THE EXERCISE: Locate the word "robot" in the data below, then copy every line that holds it.

STORED DATA:
##############################
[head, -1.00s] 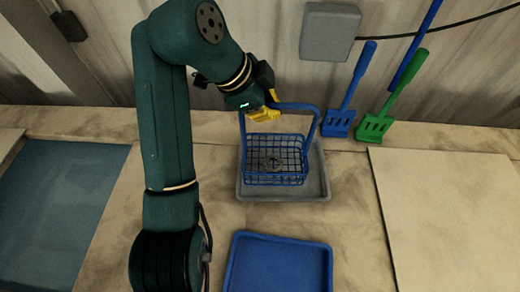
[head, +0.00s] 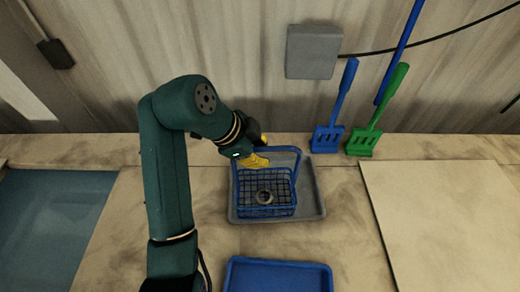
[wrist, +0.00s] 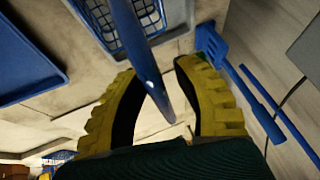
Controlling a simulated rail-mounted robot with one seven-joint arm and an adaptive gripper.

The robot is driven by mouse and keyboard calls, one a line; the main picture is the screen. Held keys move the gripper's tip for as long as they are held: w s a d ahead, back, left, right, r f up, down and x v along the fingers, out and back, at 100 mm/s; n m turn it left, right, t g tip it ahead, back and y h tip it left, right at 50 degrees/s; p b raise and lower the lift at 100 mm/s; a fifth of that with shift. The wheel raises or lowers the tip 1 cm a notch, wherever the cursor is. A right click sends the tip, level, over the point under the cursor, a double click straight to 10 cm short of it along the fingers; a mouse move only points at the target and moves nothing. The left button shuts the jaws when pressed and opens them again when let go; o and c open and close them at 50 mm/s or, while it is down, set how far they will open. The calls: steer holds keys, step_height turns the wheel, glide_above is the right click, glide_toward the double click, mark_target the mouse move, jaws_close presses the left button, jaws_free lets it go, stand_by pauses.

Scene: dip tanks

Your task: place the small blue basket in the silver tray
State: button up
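The small blue basket (head: 265,205) is a wire basket with an upright blue handle (head: 298,160). It stands upright within the silver-grey tray (head: 313,200), towards its left side; contact with the tray floor is hard to tell. My gripper (head: 256,161) is at the handle's upper left. In the wrist view, its yellow fingers (wrist: 160,85) are apart, with the blue handle (wrist: 135,35) running between them and gaps showing on both sides. The basket (wrist: 100,20) and tray (wrist: 180,15) are partly cut off there.
A blue tray (head: 278,277) lies in front of the grey tray. Blue (head: 327,138) and green (head: 363,140) slotted spatulas lean on the back wall, below a grey box (head: 313,52). A pale board (head: 440,215) lies right. A blue tank surface (head: 50,225) is left.

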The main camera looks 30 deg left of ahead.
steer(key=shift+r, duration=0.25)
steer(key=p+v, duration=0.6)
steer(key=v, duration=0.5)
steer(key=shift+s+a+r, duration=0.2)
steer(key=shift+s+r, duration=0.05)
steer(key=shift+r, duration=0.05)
##############################
EXERCISE RESPONSE:
Controlling a simulated rail-mounted robot with one seven-joint arm and an adaptive gripper.
The robot is driven by mouse and keyboard calls, one a line; the main picture is the screen. Held keys move the gripper's tip for as long as they are held: w s a d ahead, back, left, right, r f up, down and x v along the fingers, out and back, at 100 mm/s; n m turn it left, right, t g tip it ahead, back and y h tip it left, right at 50 degrees/s; p b raise and lower the lift at 100 mm/s; a fifth of that with shift. The wheel raises or lowers the tip 1 cm a notch, wherever the cursor is. A right click sends the tip, level, over the point under the cursor, a double click straight to 10 cm short of it along the fingers; a mouse move only points at the target and moves nothing. The left button shuts the jaws when pressed and opens them again when let go; o and c open and close them at 50 mm/s or, while it is down, set how far they will open. The calls: steer holds keys, step_height turns the wheel, glide_above is the right click, glide_toward the double click, mark_target the mouse move, jaws_close presses the left button, jaws_free lets it go, stand_by pauses.

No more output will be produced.